Herr Bundeskanzler! Als Sie aus Brüssel zurückgekehrt sind, haben Sie verkündet, dass Sie einen großartigen Erfolg in der Causa Temelín ausverhandelt haben. Das hat Ihnen zu Beginn nicht einmal der Koalitionspartner geglaubt! Sie mussten dann um die Bevölkerung zu überzeugen ein Wochenende lang flächendeckend Inserate schalten, in denen Sie verkündeten, für Österreich gut verhandelt zu haben, um das berechtigte Misstrauen und die berechtigten Ängste, dass hier ein Scheinkompromiss erzielt wurde, zu zerstreuen. (Die Rednerin hält eine Seite des "Standard" in die Höhe, auf der ein Inserat der ÖVP mit dem Titel "Für Österreich gut verhandelt: Sicherheit für Temelín!" zu sehen ist.)

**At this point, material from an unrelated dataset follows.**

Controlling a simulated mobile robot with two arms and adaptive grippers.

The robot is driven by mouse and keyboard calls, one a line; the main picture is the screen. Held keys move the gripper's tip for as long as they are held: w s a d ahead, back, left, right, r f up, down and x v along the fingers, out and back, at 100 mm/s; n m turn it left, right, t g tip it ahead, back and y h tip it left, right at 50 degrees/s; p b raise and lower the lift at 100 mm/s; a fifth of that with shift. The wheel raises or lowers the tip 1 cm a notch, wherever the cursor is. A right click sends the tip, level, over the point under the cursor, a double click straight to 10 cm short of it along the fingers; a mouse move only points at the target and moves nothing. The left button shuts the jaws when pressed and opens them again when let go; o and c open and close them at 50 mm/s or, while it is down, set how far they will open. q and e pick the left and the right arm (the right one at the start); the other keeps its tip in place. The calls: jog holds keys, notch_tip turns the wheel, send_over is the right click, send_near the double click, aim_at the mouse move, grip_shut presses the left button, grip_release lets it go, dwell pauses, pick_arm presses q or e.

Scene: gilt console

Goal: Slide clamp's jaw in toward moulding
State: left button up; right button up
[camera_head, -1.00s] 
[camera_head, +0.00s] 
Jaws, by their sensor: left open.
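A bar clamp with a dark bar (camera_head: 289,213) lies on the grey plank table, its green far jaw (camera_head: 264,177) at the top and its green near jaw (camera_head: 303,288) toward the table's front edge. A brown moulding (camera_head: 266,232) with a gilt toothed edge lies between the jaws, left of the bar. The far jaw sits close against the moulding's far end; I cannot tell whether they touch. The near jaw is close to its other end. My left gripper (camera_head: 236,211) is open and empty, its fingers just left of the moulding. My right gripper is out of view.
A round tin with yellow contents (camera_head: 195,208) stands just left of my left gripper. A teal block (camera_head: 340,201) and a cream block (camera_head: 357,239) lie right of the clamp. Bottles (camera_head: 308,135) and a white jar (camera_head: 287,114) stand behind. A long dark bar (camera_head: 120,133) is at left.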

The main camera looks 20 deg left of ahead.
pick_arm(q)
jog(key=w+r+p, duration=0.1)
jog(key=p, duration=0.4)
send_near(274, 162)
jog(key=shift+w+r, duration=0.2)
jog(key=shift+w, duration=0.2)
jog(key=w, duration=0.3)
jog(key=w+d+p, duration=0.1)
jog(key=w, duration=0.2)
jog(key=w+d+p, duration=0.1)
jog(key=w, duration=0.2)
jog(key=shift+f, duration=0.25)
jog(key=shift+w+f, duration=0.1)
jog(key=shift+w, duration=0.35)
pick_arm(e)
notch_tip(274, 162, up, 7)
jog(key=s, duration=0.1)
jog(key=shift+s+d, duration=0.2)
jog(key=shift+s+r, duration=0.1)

Man muss sich nun in Ruhe vor Augen führen, was denn in diesen Inseraten steht. Was ist denn für Österreich so gut verhandelt worden? Was sind denn diese großartigen Erfolge?
Zuerst springt einem ins Auge: "Umweltminister Molterer: Unser Ziel bleibt der europaweite Ausstieg aus der Atomenergie. Die 3 gefährlichsten Kernkraftwerke in Europa werden geschlossen." Da freut man sich! Eine ganz wichtige Frage allerdings, die sich ein/e aufmerksame/r BeobachterIn sofort stellt, ist: Wann? Wann werden die drei gefährlichsten Atomkraftwerke in Europa geschlossen werden? (Ruf bei der ÖVP: So bald wie möglich!)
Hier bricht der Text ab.